GIVEN INSTRUCTION:
Repeat exactly, and only, the lines from the one that contains "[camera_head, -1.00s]" to the one that contains "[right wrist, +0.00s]", both ends included. Omit every picture.

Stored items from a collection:
************

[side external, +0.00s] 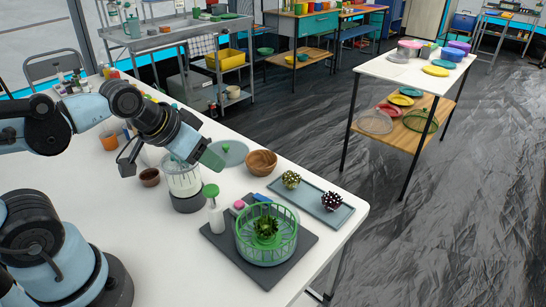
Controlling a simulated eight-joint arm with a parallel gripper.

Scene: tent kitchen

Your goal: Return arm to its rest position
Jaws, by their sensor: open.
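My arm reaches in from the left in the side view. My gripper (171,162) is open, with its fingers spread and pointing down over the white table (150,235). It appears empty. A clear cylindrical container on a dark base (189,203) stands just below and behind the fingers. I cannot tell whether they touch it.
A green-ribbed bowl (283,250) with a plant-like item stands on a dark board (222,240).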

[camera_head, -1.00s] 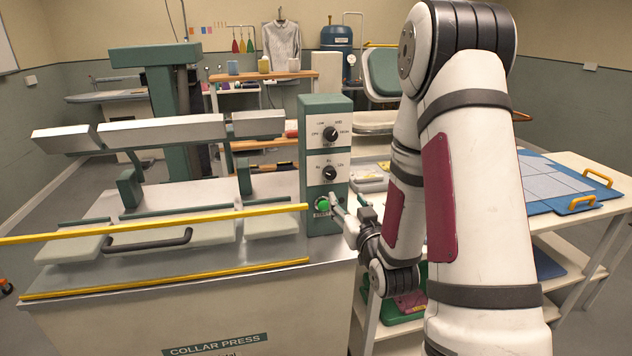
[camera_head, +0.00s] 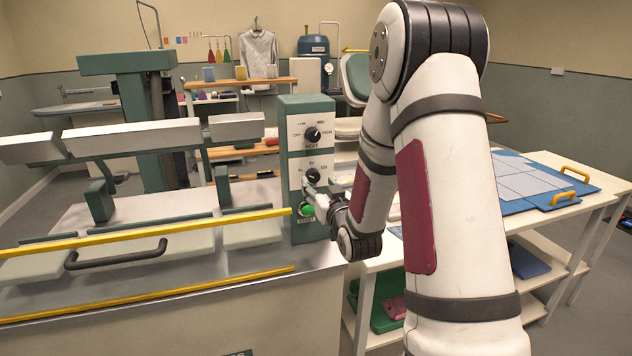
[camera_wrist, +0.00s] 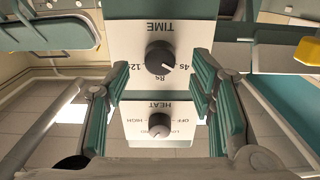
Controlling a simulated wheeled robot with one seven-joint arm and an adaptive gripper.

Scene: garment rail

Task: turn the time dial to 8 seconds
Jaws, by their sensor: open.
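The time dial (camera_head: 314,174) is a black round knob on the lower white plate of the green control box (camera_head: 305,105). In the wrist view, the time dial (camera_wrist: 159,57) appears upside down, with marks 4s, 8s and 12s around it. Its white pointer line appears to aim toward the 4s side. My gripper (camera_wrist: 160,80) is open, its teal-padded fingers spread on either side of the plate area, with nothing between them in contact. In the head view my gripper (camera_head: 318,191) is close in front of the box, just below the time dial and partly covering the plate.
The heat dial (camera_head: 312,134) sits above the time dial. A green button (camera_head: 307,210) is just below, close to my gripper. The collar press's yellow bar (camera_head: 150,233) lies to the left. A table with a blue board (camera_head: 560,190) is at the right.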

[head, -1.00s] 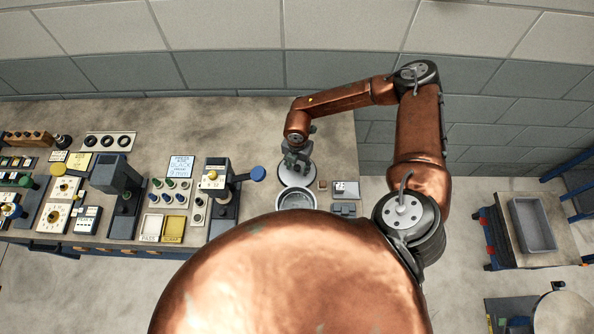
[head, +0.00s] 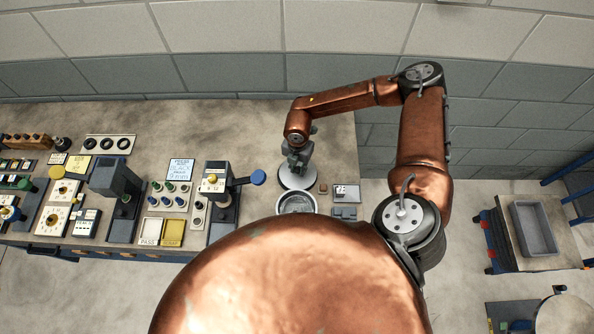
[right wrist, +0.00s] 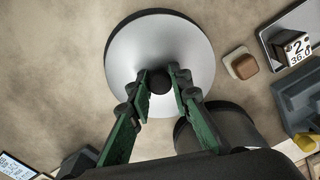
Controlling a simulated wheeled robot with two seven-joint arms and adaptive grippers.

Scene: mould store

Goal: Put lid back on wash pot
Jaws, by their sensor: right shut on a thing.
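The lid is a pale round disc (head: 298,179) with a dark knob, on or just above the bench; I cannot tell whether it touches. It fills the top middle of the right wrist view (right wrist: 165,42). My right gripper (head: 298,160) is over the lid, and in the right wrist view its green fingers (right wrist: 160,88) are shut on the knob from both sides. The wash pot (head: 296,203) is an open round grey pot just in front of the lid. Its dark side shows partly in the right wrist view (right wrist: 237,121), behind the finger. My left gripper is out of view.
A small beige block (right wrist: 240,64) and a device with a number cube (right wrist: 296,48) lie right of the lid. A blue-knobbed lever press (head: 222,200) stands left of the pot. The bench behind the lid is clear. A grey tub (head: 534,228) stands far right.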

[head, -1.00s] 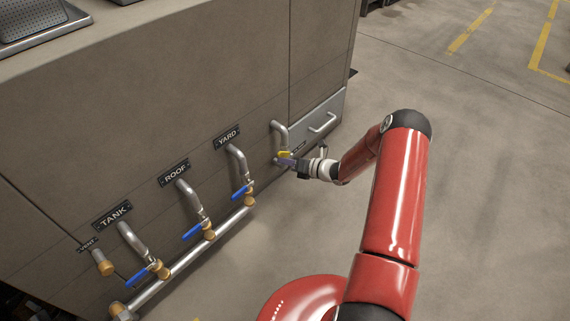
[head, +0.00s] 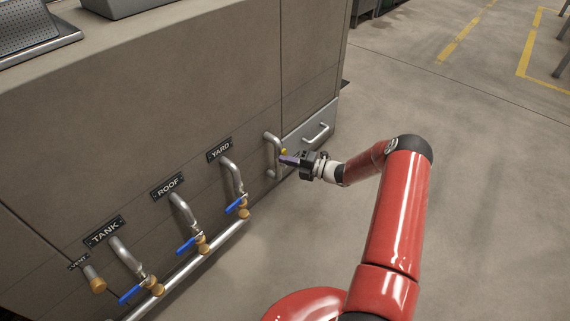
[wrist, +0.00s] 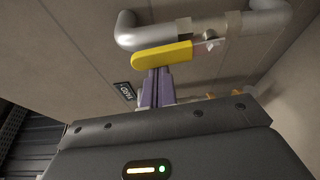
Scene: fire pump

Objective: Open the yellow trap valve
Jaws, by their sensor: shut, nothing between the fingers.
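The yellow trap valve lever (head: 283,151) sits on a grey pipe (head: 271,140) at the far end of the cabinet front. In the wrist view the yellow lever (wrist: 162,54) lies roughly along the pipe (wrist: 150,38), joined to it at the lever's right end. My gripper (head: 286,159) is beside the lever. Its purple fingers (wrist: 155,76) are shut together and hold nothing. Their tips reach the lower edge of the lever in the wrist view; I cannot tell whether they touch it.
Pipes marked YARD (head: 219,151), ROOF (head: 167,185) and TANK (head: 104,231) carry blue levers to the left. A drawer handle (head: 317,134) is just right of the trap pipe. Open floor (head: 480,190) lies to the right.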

************

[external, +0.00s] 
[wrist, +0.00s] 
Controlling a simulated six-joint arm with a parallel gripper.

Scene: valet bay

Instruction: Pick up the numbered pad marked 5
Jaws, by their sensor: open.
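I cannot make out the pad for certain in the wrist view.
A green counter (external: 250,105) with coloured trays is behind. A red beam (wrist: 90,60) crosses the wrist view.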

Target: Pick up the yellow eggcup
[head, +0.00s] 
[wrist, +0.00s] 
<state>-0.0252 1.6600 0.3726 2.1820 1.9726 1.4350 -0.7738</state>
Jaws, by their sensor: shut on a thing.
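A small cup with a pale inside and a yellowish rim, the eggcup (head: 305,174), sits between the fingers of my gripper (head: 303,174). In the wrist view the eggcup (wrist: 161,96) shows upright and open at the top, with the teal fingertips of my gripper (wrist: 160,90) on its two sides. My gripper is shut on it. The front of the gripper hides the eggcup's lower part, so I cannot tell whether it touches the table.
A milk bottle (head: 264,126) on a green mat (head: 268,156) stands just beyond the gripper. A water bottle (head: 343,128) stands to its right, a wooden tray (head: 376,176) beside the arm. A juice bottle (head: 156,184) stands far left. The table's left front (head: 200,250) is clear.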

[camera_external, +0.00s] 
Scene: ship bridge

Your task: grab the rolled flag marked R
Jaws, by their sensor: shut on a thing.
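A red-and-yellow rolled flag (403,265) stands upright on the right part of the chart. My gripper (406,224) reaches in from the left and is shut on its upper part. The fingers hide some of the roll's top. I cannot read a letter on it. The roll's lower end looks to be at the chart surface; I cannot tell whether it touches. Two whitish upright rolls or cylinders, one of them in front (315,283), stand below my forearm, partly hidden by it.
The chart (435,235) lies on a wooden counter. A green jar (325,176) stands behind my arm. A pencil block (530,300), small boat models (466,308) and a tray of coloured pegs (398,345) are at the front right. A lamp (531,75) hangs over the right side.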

************

COMPLETE ANSWER:
[camera_head, -1.00s] 
[camera_head, +0.00s] 
[camera_wrist, +0.00s] 
Controlling a simulated wheeled robot with one seven-joint arm and an adaptive gripper.

Scene: garment rail

Task: turn the time dial to 8 seconds
Jaws, by their sensor: open.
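The time dial (camera_head: 314,174) is a black round knob on the lower white plate of the green control box (camera_head: 305,105). In the wrist view, the time dial (camera_wrist: 159,57) appears upside down, with marks 4s, 8s and 12s around it. Its white pointer line appears to aim toward the 4s side. My gripper (camera_wrist: 160,80) is open, its teal-padded fingers spread on either side of the plate area, with nothing between them in contact. In the head view my gripper (camera_head: 318,191) is close in front of the box, just below the time dial and partly covering the plate.
The heat dial (camera_head: 312,134) sits above the time dial. A green button (camera_head: 307,210) is just below, close to my gripper. The collar press's yellow bar (camera_head: 150,233) lies to the left. A table with a blue board (camera_head: 560,190) is at the right.

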[head, -1.00s] 
[head, +0.00s] 
[right wrist, +0.00s] 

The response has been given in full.